Start of TASK INPUT
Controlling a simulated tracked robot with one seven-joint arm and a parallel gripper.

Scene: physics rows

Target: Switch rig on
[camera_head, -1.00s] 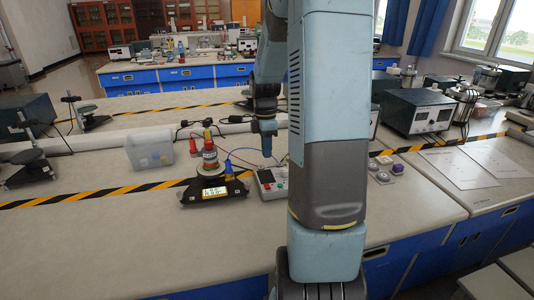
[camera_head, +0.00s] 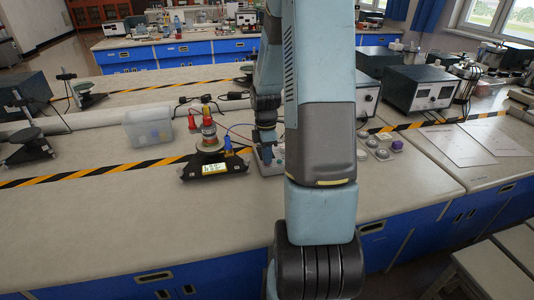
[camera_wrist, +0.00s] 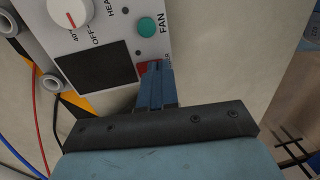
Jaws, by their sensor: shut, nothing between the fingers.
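The rig (camera_head: 205,168) stands on the bench in the head view, a black base with a lit display and a coil on top. Wires run toward a small pale control box (camera_head: 266,171), partly hidden by my arm. In the wrist view the box panel (camera_wrist: 114,40) shows a white dial (camera_wrist: 70,12), a green FAN button (camera_wrist: 147,27), a dark window (camera_wrist: 98,72) and a red part (camera_wrist: 143,70) at its edge. My gripper (camera_wrist: 156,66) is shut and empty, its tips at the red part and partly covering it. I cannot tell whether they touch.
A clear plastic bin (camera_head: 149,128) stands left of the rig. Small knobbed items (camera_head: 383,146) lie right of my arm. A grey instrument box (camera_head: 428,88) stands further back. Yellow-black tape (camera_head: 95,172) crosses the bench. The front of the bench is clear.

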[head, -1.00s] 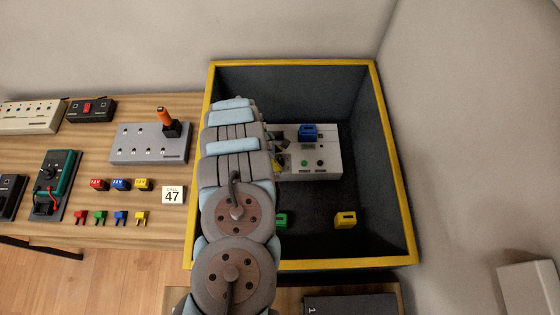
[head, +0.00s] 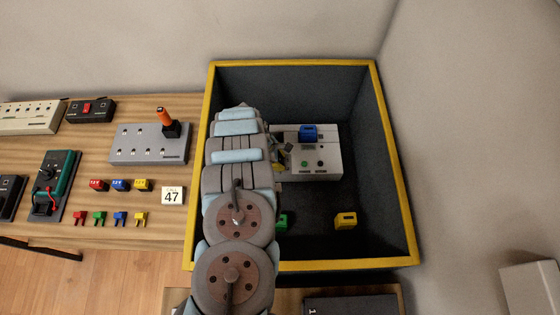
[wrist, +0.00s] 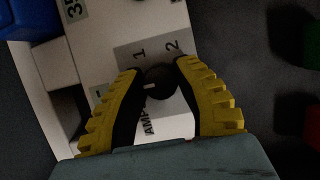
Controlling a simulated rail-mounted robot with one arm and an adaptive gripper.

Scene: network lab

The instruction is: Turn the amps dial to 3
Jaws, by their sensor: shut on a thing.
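The amps dial (wrist: 161,81) is a dark round knob on a light panel, seen in the wrist view. A short white mark shows on its left part. The printed 1 and 2 stand above it and part of the AMPS label below; no 3 is visible. My gripper (wrist: 162,72) is shut on the dial, one yellow ribbed finger at each side. In the head view the white device (head: 322,166) sits inside the deep bin, and my arm hides the dial there.
A blue block (head: 308,132) sits on the device. A yellow block (head: 346,220) and a green block (head: 282,221) lie on the bin floor. The bin's yellow rim (head: 398,180) surrounds the arm's work area. A wooden bench (head: 100,236) with other devices stands left.

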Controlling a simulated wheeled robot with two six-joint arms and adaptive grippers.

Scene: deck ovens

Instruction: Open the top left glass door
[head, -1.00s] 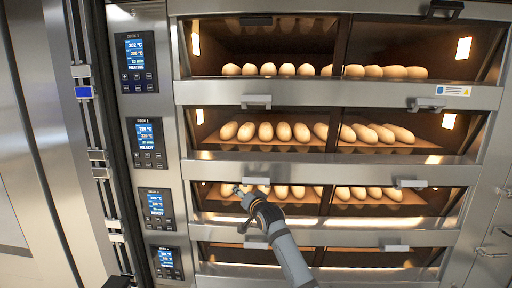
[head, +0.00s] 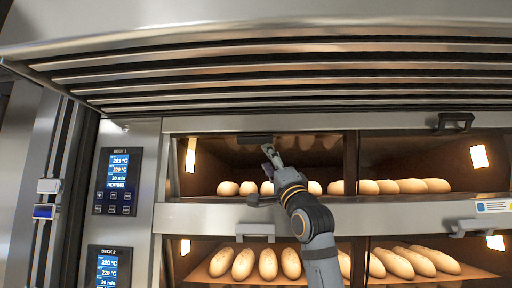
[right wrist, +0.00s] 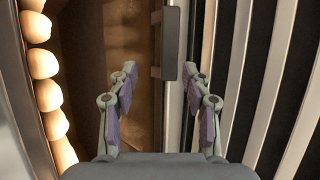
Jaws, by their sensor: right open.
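The top left glass door (head: 220,160) is shut across the left half of the top deck, with bread behind it. Its dark bar handle (head: 255,139) is at the door's upper edge. My right gripper (head: 268,151) is just below and in front of this handle. In the right wrist view, the open right gripper (right wrist: 160,75) has its fingers spread either side of the line of the handle (right wrist: 170,45). The handle lies ahead of the fingertips, and I see no grip on it. My left gripper is not in view.
A slatted metal hood (head: 260,75) juts out above the top deck. The right door's handle (head: 455,122) is at the upper right. Control panels (head: 117,180) line the left.

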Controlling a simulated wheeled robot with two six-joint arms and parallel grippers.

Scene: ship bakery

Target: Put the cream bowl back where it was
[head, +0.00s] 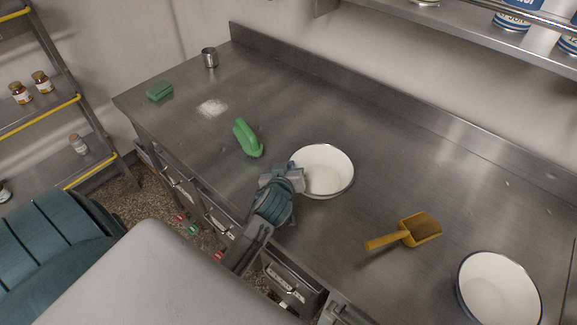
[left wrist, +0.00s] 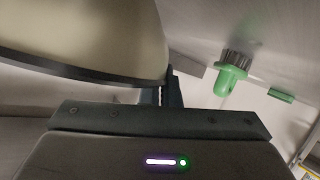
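The cream bowl (head: 335,160), pale with a dark rim, is at the middle of the steel counter near its front edge. My left gripper (head: 295,176) is at the bowl's left rim, with its fingers close together on the rim. In the left wrist view the bowl (left wrist: 90,30) fills the upper left, and its dark rim runs to the fingers (left wrist: 165,92). I cannot tell whether the bowl touches the counter. A second white bowl with a blue rim (head: 500,290) stands at the lower right. My right gripper is not in view.
A yellow scoop (head: 422,230) lies between the bowls. A green-handled brush (head: 246,138), a white powder patch (head: 212,107), a green sponge (head: 160,91) and a metal cup (head: 209,57) are to the left. The counter behind the cream bowl is clear.

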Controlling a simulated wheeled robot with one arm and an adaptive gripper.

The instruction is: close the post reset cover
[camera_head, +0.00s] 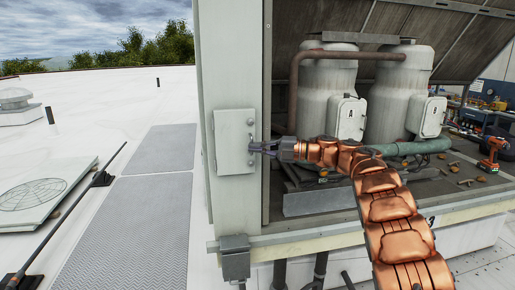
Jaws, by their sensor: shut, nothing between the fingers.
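A pale grey rectangular cover plate (234,148) sits on the corner post (233,55) of the cooler unit. It appears flat against the post; whether it is fully closed I cannot tell. My gripper (256,147) comes in from the right on my copper-coloured arm. It is shut and empty, with its tips at the right edge of the cover. Whether the tips touch the cover I cannot tell. What lies behind the cover is hidden.
A teal pipe (412,147) runs behind my arm.

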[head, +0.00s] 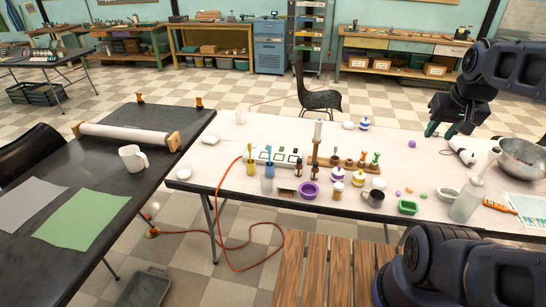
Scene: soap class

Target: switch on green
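My gripper (441,131) is at the upper right of the head view, above the right part of the white table. Its two fingertips look apart, with nothing seen between them. A pale strip (257,160) with several dark, green-edged squares lies on the white table, left of middle; it may be a switch or socket strip, but no switch can be made out. An orange cord (221,184) runs from near its left end to the floor. My gripper is well to the right of the strip. No lit green light can be made out.
Bottles, jars and a purple bowl (309,190) crowd the middle of the white table (230,130). A wooden rack (345,166) holds coloured-handled tools. A slatted wooden surface (330,272) is in front.

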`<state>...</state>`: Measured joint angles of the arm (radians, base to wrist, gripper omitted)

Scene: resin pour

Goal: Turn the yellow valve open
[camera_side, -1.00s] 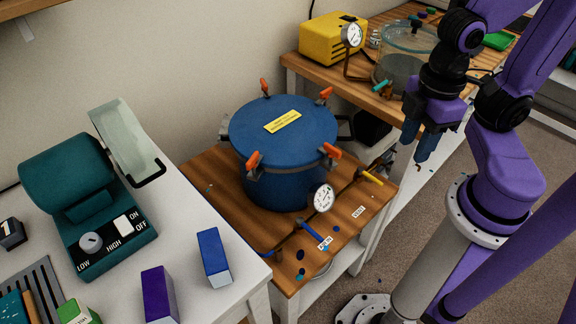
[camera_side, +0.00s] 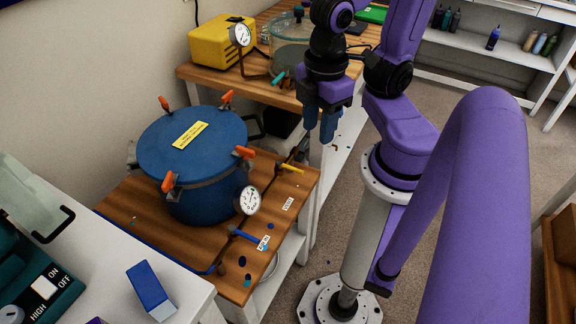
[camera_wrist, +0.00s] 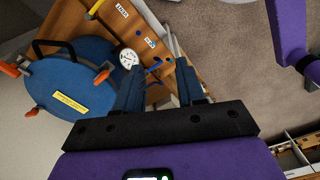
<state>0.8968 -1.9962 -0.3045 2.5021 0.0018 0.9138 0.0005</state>
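The yellow valve (camera_side: 291,168) is a thin yellow lever on the dark pipe line at the right of the wooden cart, behind the gauge. In the wrist view its lever (camera_wrist: 95,9) shows at the top left edge. My gripper (camera_side: 319,130) hangs fingers down, above and to the right of the valve, apart from it. In the wrist view its two blue fingers (camera_wrist: 160,76) are spread with nothing between them. A blue valve lever (camera_side: 246,237) sits nearer the front of the cart.
The blue pressure pot (camera_side: 205,200) with orange clamps stands left of the valve. A round gauge (camera_side: 248,200) stands between the two valves. A yellow pump (camera_side: 215,45) and glass chamber (camera_side: 290,55) are on the bench behind. Open floor (camera_side: 325,250) lies right of the cart.
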End of TASK INPUT
• **OBJECTIVE**:
All of the entries above should be copied exactly, except for the pictures.

• **RESPONSE BELOW**:
Controlling a simulated tracked robot with one seven-joint arm and a parallel gripper.

Scene: physics rows

Target: Switch rig on
[camera_head, -1.00s] 
[camera_head, +0.00s] 
[camera_wrist, +0.00s] 
Jaws, by their sensor: shut, nothing between the fingers.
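The rig (camera_head: 205,168) stands on the bench in the head view, a black base with a lit display and a coil on top. Wires run toward a small pale control box (camera_head: 266,171), partly hidden by my arm. In the wrist view the box panel (camera_wrist: 114,40) shows a white dial (camera_wrist: 70,12), a green FAN button (camera_wrist: 147,27), a dark window (camera_wrist: 98,72) and a red part (camera_wrist: 143,70) at its edge. My gripper (camera_wrist: 156,66) is shut and empty, its tips at the red part and partly covering it. I cannot tell whether they touch.
A clear plastic bin (camera_head: 149,128) stands left of the rig. Small knobbed items (camera_head: 383,146) lie right of my arm. A grey instrument box (camera_head: 428,88) stands further back. Yellow-black tape (camera_head: 95,172) crosses the bench. The front of the bench is clear.

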[head, -1.00s] 
[head, +0.00s] 
[wrist, +0.00s] 
Controlling a simulated rail-mounted robot with one arm and an adaptive gripper.

Scene: network lab

The instruction is: Turn the amps dial to 3
Jaws, by their sensor: shut on a thing.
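The amps dial (wrist: 161,81) is a dark round knob on a light panel, seen in the wrist view. A short white mark shows on its left part. The printed 1 and 2 stand above it and part of the AMPS label below; no 3 is visible. My gripper (wrist: 162,72) is shut on the dial, one yellow ribbed finger at each side. In the head view the white device (head: 322,166) sits inside the deep bin, and my arm hides the dial there.
A blue block (head: 308,132) sits on the device. A yellow block (head: 346,220) and a green block (head: 282,221) lie on the bin floor. The bin's yellow rim (head: 398,180) surrounds the arm's work area. A wooden bench (head: 100,236) with other devices stands left.

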Controlling a simulated wheeled robot with two six-joint arms and adaptive grippers.

Scene: deck ovens

Instruction: Open the top left glass door
[head, -1.00s] 
[head, +0.00s] 
[right wrist, +0.00s] 
Jaws, by their sensor: right open.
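The top left glass door (head: 220,160) is shut across the left half of the top deck, with bread behind it. Its dark bar handle (head: 255,139) is at the door's upper edge. My right gripper (head: 268,151) is just below and in front of this handle. In the right wrist view, the open right gripper (right wrist: 160,75) has its fingers spread either side of the line of the handle (right wrist: 170,45). The handle lies ahead of the fingertips, and I see no grip on it. My left gripper is not in view.
A slatted metal hood (head: 260,75) juts out above the top deck. The right door's handle (head: 455,122) is at the upper right. Control panels (head: 117,180) line the left.

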Controlling a simulated wheeled robot with two six-joint arms and parallel grippers.

Scene: ship bakery

Target: Put the cream bowl back where it was
[head, +0.00s] 
[left wrist, +0.00s] 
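The cream bowl (head: 335,160), pale with a dark rim, is at the middle of the steel counter near its front edge. My left gripper (head: 295,176) is at the bowl's left rim, with its fingers close together on the rim. In the left wrist view the bowl (left wrist: 90,30) fills the upper left, and its dark rim runs to the fingers (left wrist: 165,92). I cannot tell whether the bowl touches the counter. A second white bowl with a blue rim (head: 500,290) stands at the lower right. My right gripper is not in view.
A yellow scoop (head: 422,230) lies between the bowls. A green-handled brush (head: 246,138), a white powder patch (head: 212,107), a green sponge (head: 160,91) and a metal cup (head: 209,57) are to the left. The counter behind the cream bowl is clear.

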Controlling a simulated wheeled robot with one arm and an adaptive gripper.

The instruction is: close the post reset cover
[camera_head, +0.00s] 
Jaws, by their sensor: shut, nothing between the fingers.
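A pale grey rectangular cover plate (234,148) sits on the corner post (233,55) of the cooler unit. It appears flat against the post; whether it is fully closed I cannot tell. My gripper (256,147) comes in from the right on my copper-coloured arm. It is shut and empty, with its tips at the right edge of the cover. Whether the tips touch the cover I cannot tell. What lies behind the cover is hidden.
A teal pipe (412,147) runs behind my arm.

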[head, +0.00s] 
Scene: soap class

Target: switch on green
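My gripper (441,131) is at the upper right of the head view, above the right part of the white table. Its two fingertips look apart, with nothing seen between them. A pale strip (257,160) with several dark, green-edged squares lies on the white table, left of middle; it may be a switch or socket strip, but no switch can be made out. An orange cord (221,184) runs from near its left end to the floor. My gripper is well to the right of the strip. No lit green light can be made out.
Bottles, jars and a purple bowl (309,190) crowd the middle of the white table (230,130). A wooden rack (345,166) holds coloured-handled tools. A slatted wooden surface (330,272) is in front.

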`<state>...</state>`: Measured joint angles of the arm (radians, base to wrist, gripper omitted)

Scene: resin pour

Goal: Turn the yellow valve open
[camera_side, -1.00s] 
[camera_side, +0.00s] 
[camera_wrist, +0.00s] 
<state>0.8968 -1.9962 -0.3045 2.5021 0.0018 0.9138 0.0005</state>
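The yellow valve (camera_side: 291,168) is a thin yellow lever on the dark pipe line at the right of the wooden cart, behind the gauge. In the wrist view its lever (camera_wrist: 95,9) shows at the top left edge. My gripper (camera_side: 319,130) hangs fingers down, above and to the right of the valve, apart from it. In the wrist view its two blue fingers (camera_wrist: 160,76) are spread with nothing between them. A blue valve lever (camera_side: 246,237) sits nearer the front of the cart.
The blue pressure pot (camera_side: 205,200) with orange clamps stands left of the valve. A round gauge (camera_side: 248,200) stands between the two valves. A yellow pump (camera_side: 215,45) and glass chamber (camera_side: 290,55) are on the bench behind. Open floor (camera_side: 325,250) lies right of the cart.

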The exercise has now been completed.